Changes should be made to make flood insurance more universally appealing for homeowners and businesses, the study recommended.

“On the supply side, both the federal government and private insurers should explore options to bundle flood insurance as part of a multihazard policy,” the study said. “On the demand side, awareness campaigns are needed for property owners, businesses and insurance brokers regarding the benefits of appropriate coverage, whether or not they are in a designated flood zone, and what this means for recovering quickly and being more resilient.”

Building a culture of awareness around risk is also important, according to the study.
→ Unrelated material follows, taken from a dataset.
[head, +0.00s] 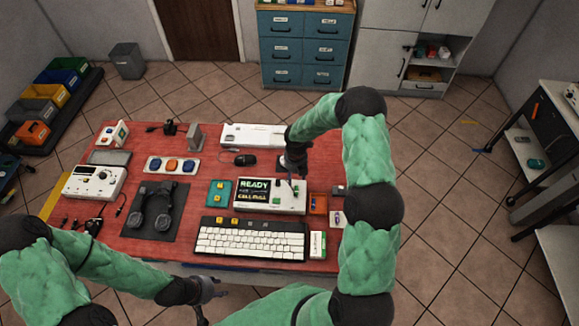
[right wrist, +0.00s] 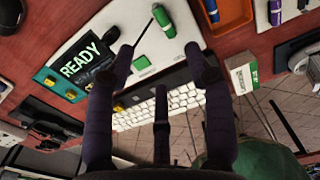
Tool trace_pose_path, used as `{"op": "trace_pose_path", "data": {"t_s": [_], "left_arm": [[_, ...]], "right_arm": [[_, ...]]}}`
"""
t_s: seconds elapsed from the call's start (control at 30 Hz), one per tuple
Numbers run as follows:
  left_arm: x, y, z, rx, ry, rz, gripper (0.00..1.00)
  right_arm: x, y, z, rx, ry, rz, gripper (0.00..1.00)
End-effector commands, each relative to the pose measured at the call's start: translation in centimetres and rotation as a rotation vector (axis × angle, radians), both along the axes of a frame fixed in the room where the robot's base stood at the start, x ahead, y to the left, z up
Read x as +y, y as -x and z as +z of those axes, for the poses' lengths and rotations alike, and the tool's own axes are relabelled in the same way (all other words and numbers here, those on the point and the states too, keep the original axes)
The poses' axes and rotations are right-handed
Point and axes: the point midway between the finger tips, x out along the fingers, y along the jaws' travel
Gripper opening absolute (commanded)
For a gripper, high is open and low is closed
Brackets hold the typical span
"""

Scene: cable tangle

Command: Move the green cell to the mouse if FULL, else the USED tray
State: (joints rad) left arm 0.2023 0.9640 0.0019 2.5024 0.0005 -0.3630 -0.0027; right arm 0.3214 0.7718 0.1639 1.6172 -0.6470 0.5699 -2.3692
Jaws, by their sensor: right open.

“Incentivize incremental, small decisions by residents and businesses that collectively reduce exposure and risk such as elevating mechanical assets, locating critical materials above ground level and incorporating risk awareness and preparedness in their day-to-day lives to reduce the surprise element of flooding,” the study said.

On the response side, the messaging around disaster events must be improved to more accurately reflect real risk, with current language such as “100-year event” doing little to help people understand their risk, the study said.

On the recovery side, repeat loss properties should not rebuilt as-was, but should instead be bought out or mitigated.

“For repeat loss properties, repairs are a temporary patch until the next flood event, and for many of these properties the interval between events is becoming smaller as flood events become more intense and more frequent,” the study said. “In particular, though the U.S. government has unambiguous data on the location and cost of NFIP-insured repeat loss properties, we continue to subsidize these properties with regular NFIP payouts. A second or third NFIP payout to any one property should trigger an automatic option to buy out the property and retire the land and/or require mandatory, meaningful flood mitigation before the property is re-eligible for NFIP. To rebuild as was traps owners in a cycle of loss.”